=== Work required ===
Read through the records below and copy each line that uses the word "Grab".

>> BEGIN Data for this exercise

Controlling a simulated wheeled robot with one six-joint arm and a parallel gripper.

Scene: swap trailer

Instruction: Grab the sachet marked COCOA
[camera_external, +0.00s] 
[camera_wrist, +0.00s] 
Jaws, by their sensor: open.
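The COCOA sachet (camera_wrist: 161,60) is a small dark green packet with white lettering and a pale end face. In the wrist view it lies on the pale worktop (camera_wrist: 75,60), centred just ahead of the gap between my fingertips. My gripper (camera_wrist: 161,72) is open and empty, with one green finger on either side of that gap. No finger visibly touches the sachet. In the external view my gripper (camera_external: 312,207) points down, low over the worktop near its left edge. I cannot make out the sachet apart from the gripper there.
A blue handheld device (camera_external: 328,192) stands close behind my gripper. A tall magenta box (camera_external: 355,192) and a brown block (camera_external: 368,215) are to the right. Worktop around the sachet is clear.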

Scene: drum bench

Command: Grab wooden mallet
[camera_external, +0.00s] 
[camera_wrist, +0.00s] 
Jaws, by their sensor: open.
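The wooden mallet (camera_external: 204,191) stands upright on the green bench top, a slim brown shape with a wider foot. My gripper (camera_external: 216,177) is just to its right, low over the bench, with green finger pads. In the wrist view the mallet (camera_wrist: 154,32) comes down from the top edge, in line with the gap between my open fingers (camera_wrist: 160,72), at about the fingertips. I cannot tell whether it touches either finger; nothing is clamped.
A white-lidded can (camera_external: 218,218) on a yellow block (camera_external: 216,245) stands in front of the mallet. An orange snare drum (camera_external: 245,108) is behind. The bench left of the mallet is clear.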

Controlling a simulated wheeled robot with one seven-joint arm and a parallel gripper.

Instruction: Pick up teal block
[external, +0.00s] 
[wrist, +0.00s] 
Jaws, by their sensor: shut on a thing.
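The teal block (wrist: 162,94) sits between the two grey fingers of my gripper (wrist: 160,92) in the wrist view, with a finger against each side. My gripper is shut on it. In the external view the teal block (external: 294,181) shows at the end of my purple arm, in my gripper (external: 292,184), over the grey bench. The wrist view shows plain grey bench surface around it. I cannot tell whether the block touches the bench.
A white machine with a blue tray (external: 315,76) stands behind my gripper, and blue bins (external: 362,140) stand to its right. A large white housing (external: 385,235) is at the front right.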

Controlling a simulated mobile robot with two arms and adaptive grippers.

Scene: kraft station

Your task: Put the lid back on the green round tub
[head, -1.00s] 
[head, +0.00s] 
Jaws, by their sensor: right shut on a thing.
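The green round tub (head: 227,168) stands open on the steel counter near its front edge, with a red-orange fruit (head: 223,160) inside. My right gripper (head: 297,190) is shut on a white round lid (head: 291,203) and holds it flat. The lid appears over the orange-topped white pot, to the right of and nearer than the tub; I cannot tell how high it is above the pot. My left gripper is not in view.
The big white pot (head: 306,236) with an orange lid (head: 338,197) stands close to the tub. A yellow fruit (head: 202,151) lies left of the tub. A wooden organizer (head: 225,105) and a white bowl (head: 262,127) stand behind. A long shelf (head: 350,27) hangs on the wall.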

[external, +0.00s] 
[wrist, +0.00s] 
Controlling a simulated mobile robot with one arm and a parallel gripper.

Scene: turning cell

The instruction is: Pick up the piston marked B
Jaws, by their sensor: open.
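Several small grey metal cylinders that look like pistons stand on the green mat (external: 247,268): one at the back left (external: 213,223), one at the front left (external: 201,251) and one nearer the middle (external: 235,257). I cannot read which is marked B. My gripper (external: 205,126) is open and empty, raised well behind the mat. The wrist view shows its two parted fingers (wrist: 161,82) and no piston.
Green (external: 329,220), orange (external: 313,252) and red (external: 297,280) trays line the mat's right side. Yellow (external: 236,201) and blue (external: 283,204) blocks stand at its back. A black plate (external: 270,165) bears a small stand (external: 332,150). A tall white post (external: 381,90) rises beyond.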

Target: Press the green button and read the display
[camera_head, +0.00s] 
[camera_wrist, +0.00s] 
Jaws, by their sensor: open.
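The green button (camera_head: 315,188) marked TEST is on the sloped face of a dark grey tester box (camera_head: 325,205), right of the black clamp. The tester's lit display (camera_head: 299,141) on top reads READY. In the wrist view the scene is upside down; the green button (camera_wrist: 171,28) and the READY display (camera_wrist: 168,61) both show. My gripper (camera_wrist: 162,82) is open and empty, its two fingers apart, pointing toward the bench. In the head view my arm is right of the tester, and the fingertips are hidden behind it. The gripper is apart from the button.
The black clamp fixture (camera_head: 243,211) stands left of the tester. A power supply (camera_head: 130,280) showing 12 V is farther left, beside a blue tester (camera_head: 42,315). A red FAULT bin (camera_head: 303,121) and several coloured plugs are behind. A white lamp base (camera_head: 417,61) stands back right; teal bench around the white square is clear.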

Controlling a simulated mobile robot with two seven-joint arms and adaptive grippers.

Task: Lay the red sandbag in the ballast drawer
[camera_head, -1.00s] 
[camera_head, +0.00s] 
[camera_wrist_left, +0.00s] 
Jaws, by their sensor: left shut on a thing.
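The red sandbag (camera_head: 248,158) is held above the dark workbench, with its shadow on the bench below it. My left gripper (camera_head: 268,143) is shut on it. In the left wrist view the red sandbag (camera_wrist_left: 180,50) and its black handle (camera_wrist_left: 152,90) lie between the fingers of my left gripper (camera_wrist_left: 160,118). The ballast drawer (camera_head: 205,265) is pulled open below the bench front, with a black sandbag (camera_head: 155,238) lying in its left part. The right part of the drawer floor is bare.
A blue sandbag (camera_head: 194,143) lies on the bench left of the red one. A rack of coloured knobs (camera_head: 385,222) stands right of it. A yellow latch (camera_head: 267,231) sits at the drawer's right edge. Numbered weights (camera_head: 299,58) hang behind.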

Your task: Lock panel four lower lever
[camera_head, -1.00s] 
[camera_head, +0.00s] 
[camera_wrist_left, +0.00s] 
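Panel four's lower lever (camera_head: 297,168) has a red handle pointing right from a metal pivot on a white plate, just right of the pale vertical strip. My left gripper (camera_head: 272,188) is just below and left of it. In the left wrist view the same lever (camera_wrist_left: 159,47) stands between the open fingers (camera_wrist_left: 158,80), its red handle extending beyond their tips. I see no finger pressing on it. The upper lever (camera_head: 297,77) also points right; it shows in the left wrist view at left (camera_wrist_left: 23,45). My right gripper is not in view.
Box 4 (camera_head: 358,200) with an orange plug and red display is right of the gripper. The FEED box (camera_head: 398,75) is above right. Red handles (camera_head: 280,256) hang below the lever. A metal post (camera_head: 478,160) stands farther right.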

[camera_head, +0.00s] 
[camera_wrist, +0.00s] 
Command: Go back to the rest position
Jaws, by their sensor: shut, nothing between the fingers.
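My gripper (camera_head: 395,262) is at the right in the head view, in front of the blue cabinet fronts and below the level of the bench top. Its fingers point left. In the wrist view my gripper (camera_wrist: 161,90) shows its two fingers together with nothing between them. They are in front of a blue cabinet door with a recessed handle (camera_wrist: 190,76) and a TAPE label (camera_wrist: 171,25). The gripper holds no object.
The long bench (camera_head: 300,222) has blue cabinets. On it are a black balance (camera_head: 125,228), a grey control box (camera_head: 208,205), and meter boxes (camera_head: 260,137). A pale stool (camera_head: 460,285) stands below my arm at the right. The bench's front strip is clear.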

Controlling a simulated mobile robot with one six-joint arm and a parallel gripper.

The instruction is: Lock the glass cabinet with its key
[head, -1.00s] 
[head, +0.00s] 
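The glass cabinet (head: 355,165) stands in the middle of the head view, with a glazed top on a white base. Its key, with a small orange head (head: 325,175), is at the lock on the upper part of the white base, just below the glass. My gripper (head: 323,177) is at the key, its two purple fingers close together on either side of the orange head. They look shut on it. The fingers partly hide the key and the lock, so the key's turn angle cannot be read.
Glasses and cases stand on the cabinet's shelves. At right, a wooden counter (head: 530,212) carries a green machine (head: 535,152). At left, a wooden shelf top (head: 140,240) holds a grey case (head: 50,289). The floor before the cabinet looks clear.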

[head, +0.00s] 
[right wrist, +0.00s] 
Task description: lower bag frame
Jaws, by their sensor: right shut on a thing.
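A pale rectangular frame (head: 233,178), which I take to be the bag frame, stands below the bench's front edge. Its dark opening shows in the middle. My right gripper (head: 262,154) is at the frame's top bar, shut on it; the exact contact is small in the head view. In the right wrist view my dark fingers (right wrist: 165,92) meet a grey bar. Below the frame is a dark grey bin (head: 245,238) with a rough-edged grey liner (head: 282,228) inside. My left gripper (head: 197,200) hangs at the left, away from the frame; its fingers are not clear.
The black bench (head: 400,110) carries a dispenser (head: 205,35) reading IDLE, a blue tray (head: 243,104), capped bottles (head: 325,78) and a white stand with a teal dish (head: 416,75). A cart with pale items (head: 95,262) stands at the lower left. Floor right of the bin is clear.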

>> END Data for this exercise

=== Answer below ===
Instruction: Grab the sachet marked COCOA
Command: Grab wooden mallet

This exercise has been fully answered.